My old dad would turn in his grave.But it’s a beastie, Keith says, a real beastie.
But will it chew through the cement blocks? I ask.
It’ll make mincemeat of them he says, merrily mixing our metaphors
Hmm!
It’s an American machine, at least it says made in America…a Husqvarna and a Briggs and Stratton hybrid. It’s got a starter pullcord of about a metre in length and it says on the side of the machine ‘hold handle when starting’.
I’ve absolutely no idea what this means. Nor does Keith.
After thirty or so pulls it explodes into action in a plume of black smoke; I click it into forward gear and it takes me at some fantastic speed towards the orto; which it plunges into and ploughs straight through the sage patch before I can manage to punch it into neutral.
A beastie indeed!
But does it do the trick?
Nope
In the first run it merely leaps from concrete chunk to concrete chunk and spins over on it side, spluttering.

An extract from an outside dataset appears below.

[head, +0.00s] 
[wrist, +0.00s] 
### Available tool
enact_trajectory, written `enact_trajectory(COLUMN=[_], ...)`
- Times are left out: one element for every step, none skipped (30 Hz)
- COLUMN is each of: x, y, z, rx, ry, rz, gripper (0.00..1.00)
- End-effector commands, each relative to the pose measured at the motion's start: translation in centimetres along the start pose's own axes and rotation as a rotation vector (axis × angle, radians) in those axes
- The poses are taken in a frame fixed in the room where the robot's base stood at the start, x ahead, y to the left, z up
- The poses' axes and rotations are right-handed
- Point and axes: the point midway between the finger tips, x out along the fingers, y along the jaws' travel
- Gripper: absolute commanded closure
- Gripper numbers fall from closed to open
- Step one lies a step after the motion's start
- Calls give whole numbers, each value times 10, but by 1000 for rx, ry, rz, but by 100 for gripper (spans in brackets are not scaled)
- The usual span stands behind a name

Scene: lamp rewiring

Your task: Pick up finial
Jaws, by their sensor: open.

I think I’ve broken it Keith if you read this! Sorry!
Graciella appears from nowhere, as do Renzo and Claudio and Lili runs out of the house too.
She says you are not to touch that machine again and the audience nods in agreement. And she says, if you only have one leg I won’t marry you. The image of being single with one leg quickly has the desired effect and Renzo says we’re coming back with the tractor. And sure enough, they do and the orto is ploughed by their earth masher attachment to a fine tilth.
So the veggies are in and new shrubs too. New animals are appearing, a black squirrel has taken to the little wood on the side of the garden and our nightingale is back for the season. The garden is full of tail-less lizards once again (grazie a Eva the cat) and the butterflies are back from wherever they go to (Egypt I imagine) and Harry our owl is back too… oh and we’ve seen our first snakes.
To Lilia, every snake is a deadly viper and must be killed before it kills us. Roman law, I imagine.
I say, how can it be a viper if it’s thin and black with a yellow head. I say go ahead and get the book on indigenous creatures. She says OK but kill it first.
Spiders suffer the same fate. They are killed remorselessly. Well, what do you expect she says, They’re spiders for God’s sake.